Scale - Data volume that the system can handle: Netezza is still proving themselves in the area of very large data sets, however their systems are proving that they can scale to the likes of Teradata, and maintain performance
Performance - Query performance on unstructured questions/queries: In benchmarks Netezza has been shown to outperform all equivalent RDBMS vendors (sometimes by 10-100 times) and has even shown performance equivalent and wins over Teradata.
Features - The feature set included to build applications: Although Netezza probably doesn't have the complete feature set of its competitors, it has all the key features needed to build a highly functional data warehouse (eg - materialized views). They are specifically built for high performance data warehouses.

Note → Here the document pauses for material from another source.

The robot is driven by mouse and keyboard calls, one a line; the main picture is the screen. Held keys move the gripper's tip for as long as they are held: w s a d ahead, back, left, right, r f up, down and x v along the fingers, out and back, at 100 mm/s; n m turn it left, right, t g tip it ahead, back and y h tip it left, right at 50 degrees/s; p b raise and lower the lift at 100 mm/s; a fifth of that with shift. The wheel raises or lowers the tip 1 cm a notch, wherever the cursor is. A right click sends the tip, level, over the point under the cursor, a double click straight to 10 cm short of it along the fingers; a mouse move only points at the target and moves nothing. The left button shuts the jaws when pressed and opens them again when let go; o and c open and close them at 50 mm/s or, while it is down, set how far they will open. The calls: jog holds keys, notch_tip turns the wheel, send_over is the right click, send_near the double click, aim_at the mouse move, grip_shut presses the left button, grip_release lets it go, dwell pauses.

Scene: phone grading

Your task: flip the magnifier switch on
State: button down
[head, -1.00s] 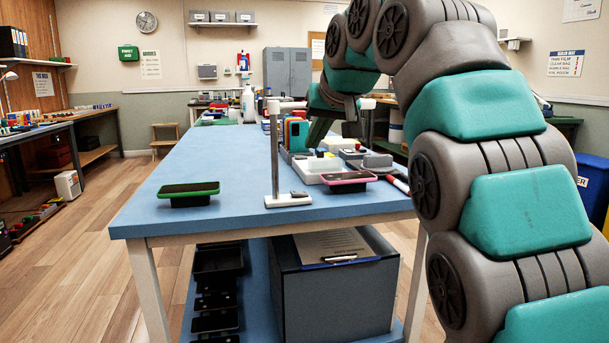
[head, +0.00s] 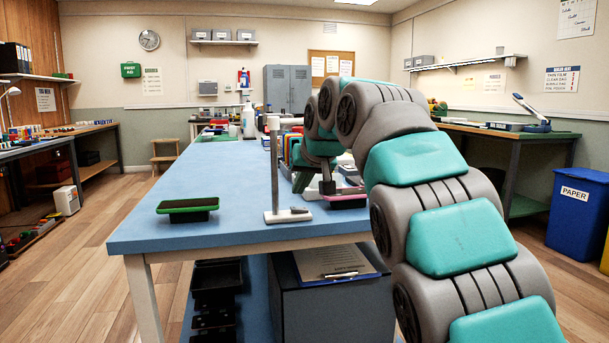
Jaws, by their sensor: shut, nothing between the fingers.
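A slim grey post with a white cap (head: 274,165) stands on a flat white base (head: 286,217) at the table's front edge; it looks like the magnifier's stand. A small dark grey piece (head: 299,210) on the base's right side may be the switch; its on or off position is too small to tell. No lens can be made out. My gripper (head: 327,190) is shut and empty, pointing down just behind and right of the base, beside a pink-edged phone (head: 349,192). Its fingertips are small, and I cannot tell whether they touch anything.
A green-edged phone (head: 188,205) rests on a dark stand at the left of the blue table (head: 225,175). Several items stand behind my gripper, partly hidden by my arm. A white bottle (head: 248,120) stands far back. The table's left-middle is clear.

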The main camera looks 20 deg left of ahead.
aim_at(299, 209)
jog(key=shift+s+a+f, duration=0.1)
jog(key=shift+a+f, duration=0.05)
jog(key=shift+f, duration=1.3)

Simplicity - The number of FTE's and skill to set up, support, tune for performance etc: Netezza is called an appliance, because of a customers ability to plug it in and be up and running (well within a few days), as compared to a much longer time frame with competitors. Also, the system architecture and intelligence almost eliminate the need for tuning. Due to this appliance model this reduces the need for support FTE, and skills required, freeing up DBA's to do actual data analysis work instead of always needing to monkey with the engine.
Customer Service - The skill level and quality of customer support: Considered superior at Netezza. They do not hire low end customer support staff - rather, their customer support seems to consist of seasoned database resources with DBA and database developer knowledge. This may make for a more expensive CS team, but it is a small price to pay for reference-ability with existing customers.